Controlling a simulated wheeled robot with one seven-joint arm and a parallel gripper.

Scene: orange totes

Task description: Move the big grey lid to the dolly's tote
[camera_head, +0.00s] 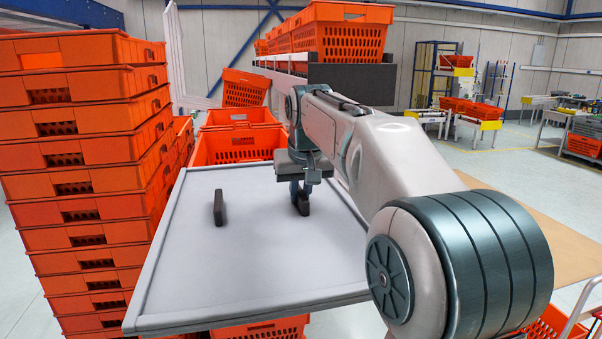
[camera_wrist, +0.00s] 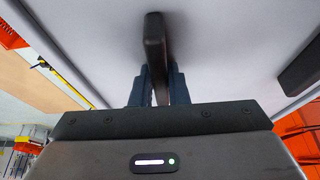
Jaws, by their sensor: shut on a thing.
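The big grey lid (camera_head: 240,250) is a flat, light grey panel with a raised rim and two dark upright handles. My gripper (camera_head: 301,200) is shut on the right-hand handle, near the lid's right side. The left handle (camera_head: 219,207) is free. In the wrist view the lid (camera_wrist: 215,50) fills the upper part, and the fingers of my gripper (camera_wrist: 157,90) sit on both sides of a dark handle (camera_wrist: 155,40). Orange totes (camera_head: 238,143) stand behind the lid, and orange crate parts show below its front edge (camera_head: 265,329). I cannot tell which tote is the dolly's.
A tall stack of orange totes (camera_head: 80,180) stands close along the lid's left side. More orange crates (camera_head: 343,40) sit on a dark raised shelf behind my arm. A tan surface (camera_head: 540,240) lies to the right. Open floor (camera_head: 500,155) shows at the back right.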

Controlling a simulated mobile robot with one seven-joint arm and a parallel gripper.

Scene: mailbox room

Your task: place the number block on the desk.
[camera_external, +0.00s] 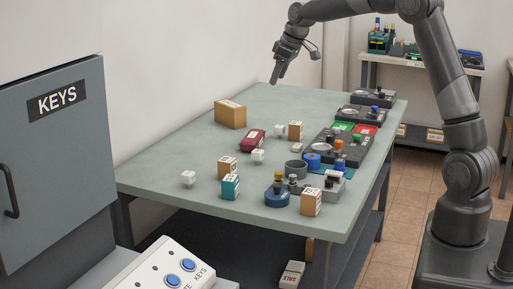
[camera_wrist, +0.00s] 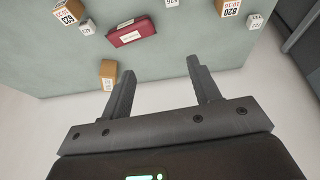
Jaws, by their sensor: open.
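Several tan blocks with white number labels stand on the green-grey desk (camera_external: 205,200): one at its near right corner (camera_external: 311,203), one left of centre (camera_external: 227,167) and one farther back (camera_external: 296,130). A teal labelled block (camera_external: 231,187) stands near the front edge. I cannot tell which is the number block. In the wrist view, two tan labelled blocks show at the upper left (camera_wrist: 68,12) and upper right (camera_wrist: 229,8). My gripper (camera_external: 275,80) is above the far left part of the desk. Its fingers (camera_wrist: 161,70) are apart, with nothing between them.
A tan box (camera_external: 230,114) and a dark red pouch (camera_external: 252,140) lie at the desk's left side. Small white cubes (camera_external: 188,178) are scattered about. Dark trays (camera_external: 340,147) line the right edge. The wall borders the left; a keys cabinet (camera_external: 50,160) stands at near left.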

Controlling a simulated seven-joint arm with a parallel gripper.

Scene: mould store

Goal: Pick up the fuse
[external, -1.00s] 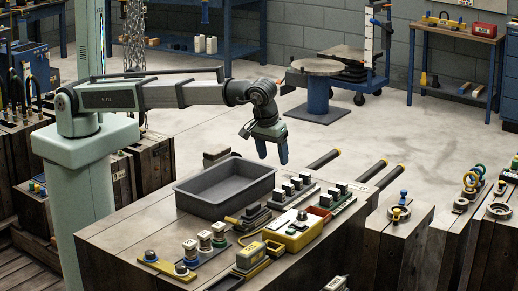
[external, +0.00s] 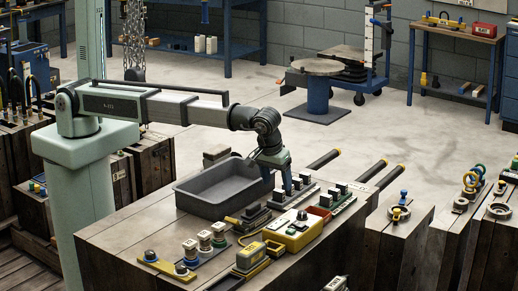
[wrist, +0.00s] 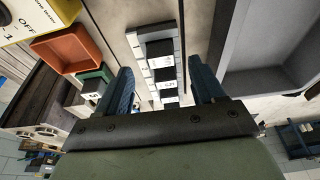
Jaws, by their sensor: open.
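Small black fuse-like blocks with pale faces stand in a row on a light strip in the external view; one fuse (external: 297,184) is near my gripper (external: 281,188). I cannot tell which one the task means. In the wrist view the strip runs between the two blue fingers of my gripper (wrist: 163,74), with a dark fuse (wrist: 159,52) near its far end and others closer in. My gripper is open, pointing down over the row, with nothing visibly held. The palm hides the near end of the strip.
A grey bin (external: 222,207) stands left of the row. A second row on a green strip (external: 328,207), a yellow box (external: 293,236) and an orange-red tray (wrist: 76,48) lie on the other side. Several knobs stand on the bench's front left.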

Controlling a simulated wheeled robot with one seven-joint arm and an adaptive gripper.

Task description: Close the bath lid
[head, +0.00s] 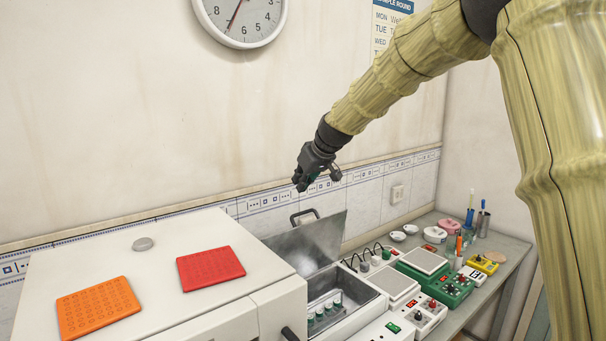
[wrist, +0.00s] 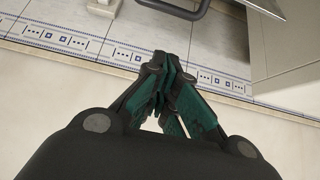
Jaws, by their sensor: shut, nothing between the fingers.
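The bath lid (head: 312,244) is a grey metal plate standing open, tilted up at the back of the bath. Its dark handle (head: 304,215) sticks up at its upper left edge; part of a dark handle bar (wrist: 168,8) shows at the top of the wrist view. The bath (head: 345,300) is an open metal basin with several green-capped vials inside. My gripper (head: 299,187) is above the lid and handle, apart from them. In the wrist view its green-padded fingers (wrist: 168,72) are closed together and empty.
A large white box-shaped unit (head: 120,260) stands left of the bath, with orange (head: 98,307) and red (head: 210,268) mats on top. Balances, including a green one (head: 436,283), crowd the bench at right. The tiled wall (head: 365,200) is close behind the lid.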

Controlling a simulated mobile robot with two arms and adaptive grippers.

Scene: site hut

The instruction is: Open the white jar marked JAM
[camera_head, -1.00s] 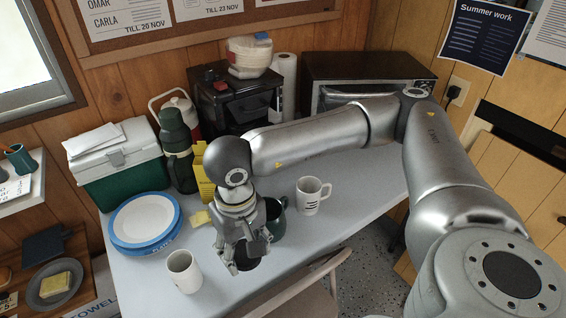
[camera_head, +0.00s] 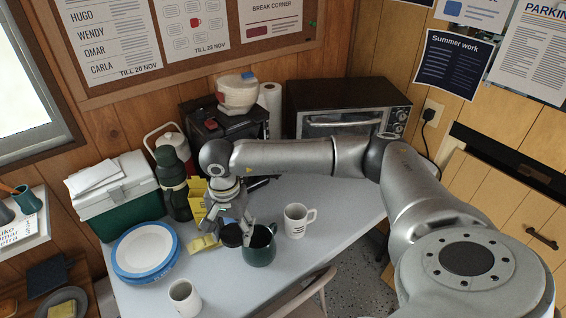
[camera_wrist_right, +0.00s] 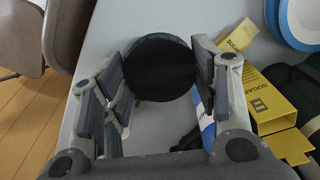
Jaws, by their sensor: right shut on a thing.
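My right gripper (camera_head: 238,232) is shut on a dark round piece like a lid (camera_head: 231,235), left of the green mug (camera_head: 260,246) and close to it. In the right wrist view the dark disc (camera_wrist_right: 161,68) sits between the two fingers of this gripper (camera_wrist_right: 160,70). No white jar marked JAM can be made out. A white and blue patch (camera_wrist_right: 207,128) shows beside one finger in that view; I cannot tell what it belongs to. My left gripper does not show.
A striped white mug (camera_head: 297,220) stands to the right and a plain white mug (camera_head: 184,297) at the front. Yellow sugar box (camera_head: 197,202), green flask (camera_head: 172,180), blue-rimmed plates (camera_head: 120,272) and a cool box (camera_head: 140,205) crowd the left.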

■ ■ ■ ■ ■ ■ ■

What needs to be done: Gather each line holding the string "parallel".

Expected answer:
Controlling a simulated wheeled robot with one seven-joint arm and a parallel gripper.
Controlling a simulated mobile robot with one seven-joint arm and a parallel gripper.
Controlling a simulated seven-joint arm with a parallel gripper.

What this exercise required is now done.